> _Stored data_:
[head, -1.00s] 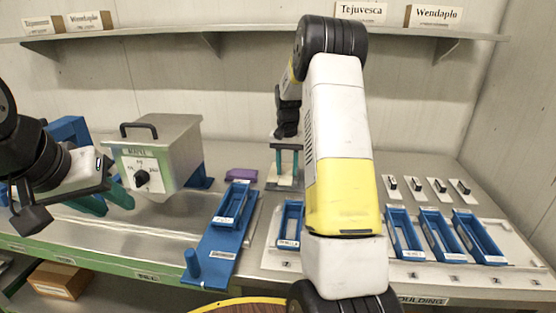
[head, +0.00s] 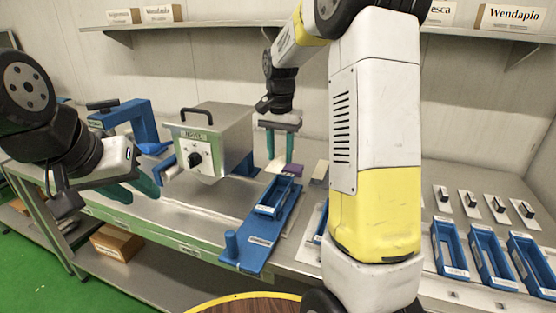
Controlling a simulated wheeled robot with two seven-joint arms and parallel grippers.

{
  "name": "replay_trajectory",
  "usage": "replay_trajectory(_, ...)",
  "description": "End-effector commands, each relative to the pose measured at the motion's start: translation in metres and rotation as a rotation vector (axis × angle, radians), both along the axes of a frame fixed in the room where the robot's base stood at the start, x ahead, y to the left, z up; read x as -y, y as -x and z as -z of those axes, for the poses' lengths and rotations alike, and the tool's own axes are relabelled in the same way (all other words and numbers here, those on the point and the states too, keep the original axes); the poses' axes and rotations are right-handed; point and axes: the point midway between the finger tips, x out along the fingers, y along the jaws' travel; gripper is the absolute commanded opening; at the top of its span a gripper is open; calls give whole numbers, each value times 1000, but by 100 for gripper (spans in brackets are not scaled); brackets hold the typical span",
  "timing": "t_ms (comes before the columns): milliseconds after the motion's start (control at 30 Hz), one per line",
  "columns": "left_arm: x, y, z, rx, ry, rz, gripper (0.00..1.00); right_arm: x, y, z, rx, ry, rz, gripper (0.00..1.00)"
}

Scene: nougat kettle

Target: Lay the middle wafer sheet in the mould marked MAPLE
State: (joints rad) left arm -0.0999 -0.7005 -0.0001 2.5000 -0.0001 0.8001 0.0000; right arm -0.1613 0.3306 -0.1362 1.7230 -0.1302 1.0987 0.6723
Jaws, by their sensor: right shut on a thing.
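My right gripper (head: 280,158) is shut on a pale, flat piece (head: 276,167), seemingly a wafer sheet, held upright of the bench beyond the blue board. My left gripper (head: 133,191) is open and empty, left of the kettle. Three blue open moulds (head: 449,271) stand in a row at the right. Another blue mould (head: 262,210) sits on the long blue board (head: 243,254), and one more is mostly hidden behind my right arm. The mould labels are too small to read, so I cannot tell which is MAPLE.
A steel kettle box (head: 222,135) with a dial stands left of the right gripper. Several white plates with black handles (head: 469,205) lie behind the moulds. A shelf with boxes (head: 510,17) runs above.

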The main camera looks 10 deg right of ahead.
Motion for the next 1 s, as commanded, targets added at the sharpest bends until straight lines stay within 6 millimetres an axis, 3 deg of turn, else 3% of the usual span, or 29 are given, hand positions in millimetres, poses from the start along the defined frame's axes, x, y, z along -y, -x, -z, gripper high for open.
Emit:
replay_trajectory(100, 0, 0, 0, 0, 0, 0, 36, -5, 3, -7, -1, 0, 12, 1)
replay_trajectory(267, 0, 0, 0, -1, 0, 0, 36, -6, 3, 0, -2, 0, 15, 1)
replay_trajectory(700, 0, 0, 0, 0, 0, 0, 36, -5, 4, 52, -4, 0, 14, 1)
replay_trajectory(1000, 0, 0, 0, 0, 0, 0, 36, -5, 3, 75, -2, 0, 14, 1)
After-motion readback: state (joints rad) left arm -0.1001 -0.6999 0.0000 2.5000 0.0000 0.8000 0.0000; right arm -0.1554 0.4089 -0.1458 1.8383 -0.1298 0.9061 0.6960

> _Exercise details_:
Transcribe all of the material exactly, leaving out whatever pictures it contains.

> _Output below_:
[head, -1.00s] 
[head, +0.00s] 
Controlling a simulated wheeled robot with two seven-joint arms and parallel grippers.

{
  "name": "replay_trajectory",
  "usage": "replay_trajectory(_, ...)",
  "description": "End-effector commands, each relative to the pose measured at the motion's start: translation in metres and rotation as a rotation vector (axis × angle, radians), both along the axes of a frame fixed in the room where the robot's base stood at the start, x ahead, y to the left, z up; read x as -y, y as -x and z as -z of those axes, for the poses' lengths and rotations alike, and the tool's own axes are relabelled in the same way (all other words and numbers here, those on the point and the states too, keep the original axes); the poses' axes and rotations are right-handed; point and axes: the point midway between the finger tips, x out along the fingers, y along the jaws' travel; gripper is the absolute commanded opening; at the top of its span a gripper is open; calls give whole numbers, each value times 1000, but by 100 for gripper (spans in brackets are not scaled); brackets hold the typical span",
  "timing": "t_ms (comes before the columns): milliseconds after the motion's start (control at 30 Hz), one per line",
  "columns": "left_arm: x, y, z, rx, ry, rz, gripper (0.00..1.00); right_arm: x, y, z, rx, ry, rz, gripper (0.00..1.00)"
}

Scene: nougat kettle

Target: Lay the middle wafer sheet in the mould marked MAPLE
State: (joints rad) left arm -0.0999 -0.7005 -0.0001 2.5000 -0.0001 0.8001 0.0000; right arm -0.1613 0.3306 -0.1362 1.7230 -0.1302 1.0987 0.6723
Jaws, by their sensor: right shut on a thing.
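My right gripper (head: 280,158) is shut on a pale, flat piece (head: 276,167), seemingly a wafer sheet, held upright of the bench beyond the blue board. My left gripper (head: 133,191) is open and empty, left of the kettle. Three blue open moulds (head: 449,271) stand in a row at the right. Another blue mould (head: 262,210) sits on the long blue board (head: 243,254), and one more is mostly hidden behind my right arm. The mould labels are too small to read, so I cannot tell which is MAPLE.
A steel kettle box (head: 222,135) with a dial stands left of the right gripper. Several white plates with black handles (head: 469,205) lie behind the moulds. A shelf with boxes (head: 510,17) runs above.

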The main camera looks 10 deg right of ahead.
Motion for the next 1 s, as commanded, targets added at the sharpest bends until straight lines stay within 6 millimetres an axis, 3 deg of turn, else 3% of the usual span, or 29 are given, hand positions in millimetres, poses from the start along the defined frame's axes, x, y, z along -y, -x, -z, gripper high for open.
Emit:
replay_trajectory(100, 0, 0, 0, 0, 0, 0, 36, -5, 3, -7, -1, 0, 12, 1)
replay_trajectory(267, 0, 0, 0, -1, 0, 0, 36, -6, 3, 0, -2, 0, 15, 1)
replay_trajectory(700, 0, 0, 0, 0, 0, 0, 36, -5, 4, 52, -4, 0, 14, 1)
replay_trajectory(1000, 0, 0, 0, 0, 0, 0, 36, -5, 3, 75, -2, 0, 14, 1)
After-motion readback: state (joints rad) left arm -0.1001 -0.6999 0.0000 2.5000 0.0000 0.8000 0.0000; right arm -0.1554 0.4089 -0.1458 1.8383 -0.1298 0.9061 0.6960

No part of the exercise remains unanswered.